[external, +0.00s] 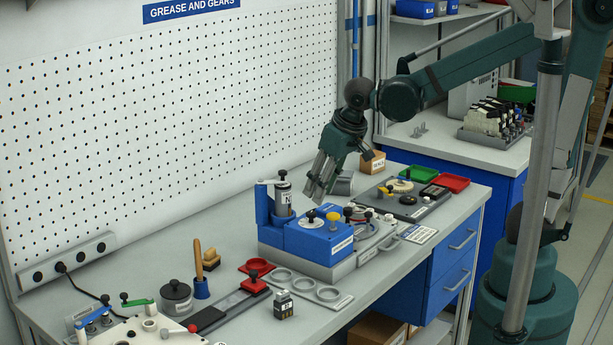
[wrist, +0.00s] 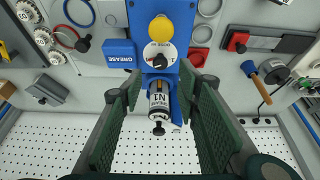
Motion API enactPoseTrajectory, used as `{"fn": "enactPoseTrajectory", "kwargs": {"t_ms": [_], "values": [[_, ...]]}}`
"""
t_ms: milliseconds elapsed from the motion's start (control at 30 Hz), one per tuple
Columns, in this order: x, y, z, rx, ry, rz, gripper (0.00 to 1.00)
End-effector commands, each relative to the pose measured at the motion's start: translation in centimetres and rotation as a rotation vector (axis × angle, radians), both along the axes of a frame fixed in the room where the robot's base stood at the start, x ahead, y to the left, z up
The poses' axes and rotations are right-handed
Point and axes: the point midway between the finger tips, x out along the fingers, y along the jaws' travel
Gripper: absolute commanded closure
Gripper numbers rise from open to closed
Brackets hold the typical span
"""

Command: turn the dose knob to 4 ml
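The blue grease unit (external: 300,238) stands on the bench. On its top is a black dose knob on a white dial (external: 312,218); the dial also shows in the wrist view (wrist: 158,50). Its setting is too small to read. A yellow knob (external: 333,216) sits beside it, and also shows in the wrist view (wrist: 160,29). A labelled cartridge (external: 284,200) stands upright at the unit's back; the wrist view shows it (wrist: 159,99) between my fingers in the picture. My gripper (external: 317,192) is open and empty, above the unit and apart from the dial.
A wooden-handled tool (external: 199,262) and a dark lidded pot (external: 176,298) stand at the left. Green (external: 418,174) and red (external: 451,182) trays are at the far right. The pegboard (external: 170,110) rises behind.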

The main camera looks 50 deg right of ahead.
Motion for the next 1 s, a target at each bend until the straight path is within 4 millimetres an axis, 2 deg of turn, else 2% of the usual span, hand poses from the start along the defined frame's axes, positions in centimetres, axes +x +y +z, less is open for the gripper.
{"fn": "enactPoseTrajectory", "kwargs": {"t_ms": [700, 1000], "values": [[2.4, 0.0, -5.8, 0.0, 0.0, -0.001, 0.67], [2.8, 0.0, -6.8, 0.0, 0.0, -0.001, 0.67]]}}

- Aim
Give the data again exactly as written, with all pictures left out.

- Response to the task
[external, +0.00s] 
[wrist, +0.00s] 
Motion API enactPoseTrajectory, used as `{"fn": "enactPoseTrajectory", "kwargs": {"t_ms": [_], "values": [[_, ...]]}}`
"""
t_ms: milliseconds elapsed from the motion's start (control at 30 Hz), one per tuple
Columns, in this order: x, y, z, rx, ry, rz, gripper (0.00 to 1.00)
End-effector commands, each relative to the pose measured at the motion's start: translation in centimetres and rotation as a rotation vector (axis × angle, radians), both along the axes of a frame fixed in the room where the robot's base stood at the start, x ahead, y to the left, z up
The poses' axes and rotations are right-handed
Point and axes: the point midway between the finger tips, x out along the fingers, y along the jaws' travel
Gripper: absolute commanded closure
Gripper numbers rise from open to closed
Brackets hold the typical span
"""

Command: turn the dose knob to 4 ml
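The blue grease unit (external: 300,238) stands on the bench. On its top is a black dose knob on a white dial (external: 312,218); the dial also shows in the wrist view (wrist: 158,50). Its setting is too small to read. A yellow knob (external: 333,216) sits beside it, and also shows in the wrist view (wrist: 160,29). A labelled cartridge (external: 284,200) stands upright at the unit's back; the wrist view shows it (wrist: 159,99) between my fingers in the picture. My gripper (external: 317,192) is open and empty, above the unit and apart from the dial.
A wooden-handled tool (external: 199,262) and a dark lidded pot (external: 176,298) stand at the left. Green (external: 418,174) and red (external: 451,182) trays are at the far right. The pegboard (external: 170,110) rises behind.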

The main camera looks 50 deg right of ahead.
Motion for the next 1 s, a target at each bend until the straight path is within 4 millimetres an axis, 2 deg of turn, else 2% of the usual span, hand poses from the start along the defined frame's axes, positions in centimetres, axes +x +y +z, less is open for the gripper.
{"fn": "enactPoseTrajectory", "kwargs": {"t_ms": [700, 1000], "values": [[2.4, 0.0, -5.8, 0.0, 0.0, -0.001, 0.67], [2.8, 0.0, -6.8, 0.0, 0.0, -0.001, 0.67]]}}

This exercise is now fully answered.